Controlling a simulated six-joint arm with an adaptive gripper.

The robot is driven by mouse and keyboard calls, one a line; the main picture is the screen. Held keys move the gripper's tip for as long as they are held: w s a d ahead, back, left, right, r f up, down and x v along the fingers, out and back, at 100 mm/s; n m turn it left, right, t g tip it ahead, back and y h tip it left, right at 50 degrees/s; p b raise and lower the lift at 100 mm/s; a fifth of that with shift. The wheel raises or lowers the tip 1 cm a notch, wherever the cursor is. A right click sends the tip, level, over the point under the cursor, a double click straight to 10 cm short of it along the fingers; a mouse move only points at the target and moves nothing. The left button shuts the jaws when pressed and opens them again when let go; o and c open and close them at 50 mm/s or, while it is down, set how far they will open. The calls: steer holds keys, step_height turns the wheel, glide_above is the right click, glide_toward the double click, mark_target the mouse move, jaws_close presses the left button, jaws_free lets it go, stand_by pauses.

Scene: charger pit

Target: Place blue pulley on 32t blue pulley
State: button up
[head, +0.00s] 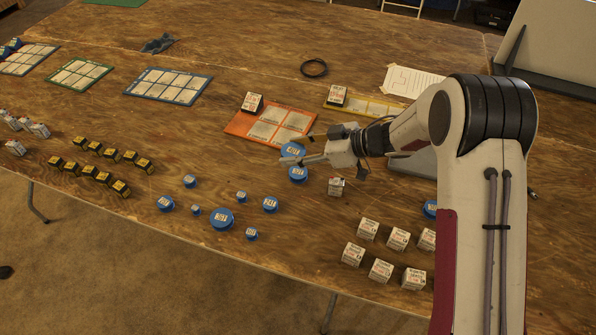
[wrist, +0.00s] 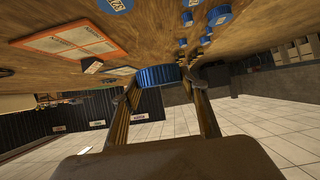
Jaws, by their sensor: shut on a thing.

================================

Given request
Would you set down the listing exactly, omitting pictures?

Written solution
Controlling a simulated six-joint arm with an adaptive gripper.

The robot is driven by mouse and keyboard calls, one a line; the main picture is the screen. Held keys move the gripper's tip for as long as they are held: w s a d ahead, back, left, right, r f up, down and x v along the fingers, out and back, at 100 mm/s; n m turn it left, right, t g tip it ahead, back and y h tip it left, right at 50 degrees/s; p b raise and lower the lift at 100 mm/s; a fifth of that with shift. The wheel raises or lowers the tip 1 cm a notch, wherever the cursor is. A right click sends the tip, level, over the point under the cursor, a double click straight to 10 cm short of it along the fingers; a mouse move only points at the target and moves nothing. The left button shuts the jaws when pressed and opens them again when let go; o and c open and close them at 50 mm/s or, while it is down, set how far they will open. The calls: steer holds keys, step_height turns the wheel, glide_above is the right click, glide_toward the double click, mark_target the mouse move, jaws_close presses the left button, jaws_free lets it go, stand_by pauses.

Scene: charger pit

Target: Place blue pulley on 32t blue pulley
State: button up
[head, +0.00s] 
[wrist, +0.00s] 
Jaws, by their sensor: shut on a thing.

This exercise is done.